Tullian Tchividjian Calls on Churchgoers to Show Grace to Disgraced Pastors: It's 'Anti-Christian' to Remember Them by Scandals
In the wake of numerous scandals among pastors in recent years, former megachurch pastor Tullian Tchividjian is making an appeal to churches: extend grace and forgiveness to disgraced leaders.
"The cross of Jesus shows us that God is serious about sin and we should therefore take sin seriously. But (and this is the part that often seems missing when scandal in church leadership happens) the cross also shows us that God is serious about redemption, restoration, and forgiving sins and we should take that seriously too," Tchividjian, who resigned as pastor at Coral Ridge Presbyterian Church in 2015 after admitting to an extramarital affair, said in a blog post written with Chad Bird.

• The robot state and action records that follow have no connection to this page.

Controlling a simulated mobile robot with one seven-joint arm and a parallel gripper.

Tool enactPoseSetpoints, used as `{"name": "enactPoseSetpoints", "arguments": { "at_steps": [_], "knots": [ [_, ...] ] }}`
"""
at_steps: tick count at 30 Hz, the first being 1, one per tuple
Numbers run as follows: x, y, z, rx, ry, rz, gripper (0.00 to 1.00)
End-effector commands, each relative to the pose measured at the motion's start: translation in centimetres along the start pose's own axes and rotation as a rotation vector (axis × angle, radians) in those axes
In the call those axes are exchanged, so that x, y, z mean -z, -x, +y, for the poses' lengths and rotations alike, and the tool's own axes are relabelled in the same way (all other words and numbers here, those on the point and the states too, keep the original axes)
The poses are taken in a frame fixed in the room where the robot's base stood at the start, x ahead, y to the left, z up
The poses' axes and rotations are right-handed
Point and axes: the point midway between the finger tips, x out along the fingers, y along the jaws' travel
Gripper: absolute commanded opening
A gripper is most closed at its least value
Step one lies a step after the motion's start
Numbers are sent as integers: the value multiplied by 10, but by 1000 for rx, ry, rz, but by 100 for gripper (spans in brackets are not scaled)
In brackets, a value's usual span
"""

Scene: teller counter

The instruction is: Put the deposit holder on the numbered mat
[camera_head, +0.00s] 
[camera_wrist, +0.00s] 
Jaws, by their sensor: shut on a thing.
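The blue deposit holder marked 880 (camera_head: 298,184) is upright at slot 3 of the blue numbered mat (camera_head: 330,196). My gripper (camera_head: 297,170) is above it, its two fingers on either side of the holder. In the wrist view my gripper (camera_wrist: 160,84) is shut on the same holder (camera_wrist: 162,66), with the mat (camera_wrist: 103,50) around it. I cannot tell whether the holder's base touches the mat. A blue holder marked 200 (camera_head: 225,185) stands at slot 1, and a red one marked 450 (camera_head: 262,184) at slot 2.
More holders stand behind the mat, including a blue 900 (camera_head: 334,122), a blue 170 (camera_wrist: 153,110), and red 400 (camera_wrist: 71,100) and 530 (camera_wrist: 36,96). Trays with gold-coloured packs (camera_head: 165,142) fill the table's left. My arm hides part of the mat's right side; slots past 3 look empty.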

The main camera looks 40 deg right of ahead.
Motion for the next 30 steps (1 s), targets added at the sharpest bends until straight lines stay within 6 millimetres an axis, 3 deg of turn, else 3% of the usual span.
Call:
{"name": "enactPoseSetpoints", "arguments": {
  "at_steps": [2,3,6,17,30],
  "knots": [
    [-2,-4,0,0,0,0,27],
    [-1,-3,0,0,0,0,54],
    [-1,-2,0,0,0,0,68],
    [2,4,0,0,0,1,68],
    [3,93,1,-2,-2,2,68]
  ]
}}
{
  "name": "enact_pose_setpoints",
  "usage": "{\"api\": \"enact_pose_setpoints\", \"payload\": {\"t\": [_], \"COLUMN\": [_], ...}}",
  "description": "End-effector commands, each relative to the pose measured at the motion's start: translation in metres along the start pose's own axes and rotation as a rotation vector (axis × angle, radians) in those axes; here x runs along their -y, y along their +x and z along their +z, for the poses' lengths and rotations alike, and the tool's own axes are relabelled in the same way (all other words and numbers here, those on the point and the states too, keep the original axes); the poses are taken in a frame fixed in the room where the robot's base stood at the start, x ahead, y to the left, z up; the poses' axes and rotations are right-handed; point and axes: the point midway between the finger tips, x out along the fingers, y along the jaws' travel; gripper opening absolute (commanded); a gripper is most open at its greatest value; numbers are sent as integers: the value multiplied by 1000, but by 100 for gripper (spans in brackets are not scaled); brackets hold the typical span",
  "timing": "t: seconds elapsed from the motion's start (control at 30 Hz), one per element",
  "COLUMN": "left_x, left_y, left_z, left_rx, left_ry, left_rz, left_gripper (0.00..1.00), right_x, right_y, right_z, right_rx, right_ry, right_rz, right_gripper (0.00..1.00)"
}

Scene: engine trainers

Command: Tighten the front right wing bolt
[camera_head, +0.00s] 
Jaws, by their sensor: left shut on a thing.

Tchividjian and Bird, also a former pastor who committed adultery, clarified that the church should neither go soft on sin nor sweep it under the rug. But they emphasized that "real sin is also met with real forgiveness" and that pastors are sinners just like churchgoers are.
"The grace of God is not reserved for the 'well-behaved.' Yet that is the message we send every time the word 'fall' is used in reference to someone who is by nature already fallen. These people are sinners, just like everybody they ever led," they wrote.
"That doesn't justify destructive behavior, diminish the sting of consequences, or minimize the harming effects of destructive choices. But if we're only okay with preaching grace in theory, but not when someone—even an esteemed leader—is actually in need of it, then perhaps we should all take a sabbatical. As someone once said, 'People love it when preachers say they are broken just like the rest of us, until that preacher does something that the rest of us broken people do.'"
The two Christian speakers and authors noted that over the last five years, they have seen "more Christian leaders (including ourselves) exposed for their sin and deposed from their positions than at any other time in recent history."
Most recently, former Willow Creek Community Church pastor Bill Hybels resigned amid allegations from multiple women of sexual misconduct and abuse.
"Celebrity pastors" are not the only ones who have fallen as there are also those largely unknown who have been involved in a scandal. "Famous or not, however, when they have been 'found out,' most now live isolated and ashamed inside the consequences of their self-inflicted wounds," Tchividjian and Bird pointed out.
"It is anti-Christian to remember people primarily by the scandalous things they've done. We love to whittle an entire life-story down to a single season. Then, with the authority invested in us by the state of self-righteousness, we proclaim, 'This, and nothing else, is who you are,'" they argued.
"We have done very bad things, very good things, and plenty of cocktails of them both. Sadly, most people remember only the bad. Thankfully, we have a God who remembers only the good. And the only good he remembers is the good that Christ has done for us, in us, and through us."
In their appeal to the church, the two authors clarified that they are "not talking about Christian leaders being restored to his or her position of leadership."
What they are calling the church to do is to "be a place of grace and forgiveness for even the most disgraced Christian," adding, "if there's no mercy afforded to leaders by their fellow sinners, then there won't be any for you either — at least not here and now."
"If God is who we say he is, then real sin is also met with real forgiveness. In fact, if what we know about the Gospel has any bearing on actual life, then redemption—not retribution—ought to be our deepest longing. It is the only thing that has a shot of making any difference, or bringing about genuine healing for everybody," they noted.
"The greatest gift the church can give to former ministers is to treat them, not as those who once preached in front of a congregation, but as those who stand with them now at the foot of the cross."
The authors called on the church to stand "alongside the disgraced" if it really wants to "stand apart from the world," and even risk being "falsely attacked as 'soft on sin.'"
"Rather than shooting its wounded, it will pick them up and carry them to safety, to rehab, to repentance, to whatever it takes to make them whole again. While the world drinks itself drunk on outrage of every kind, the church will exercise outrageous grace and scandalous mercy that doggedly refuses to give up on those ensnared by evil," they stated.
"In other words, the church will be exactly the kind of church Jesus established. Not a gym for spiritual muscle flexing but a triage for the wounded, where moral insurance isn't checked at the door, but all are welcome and treated, no matter who they are or what they've done."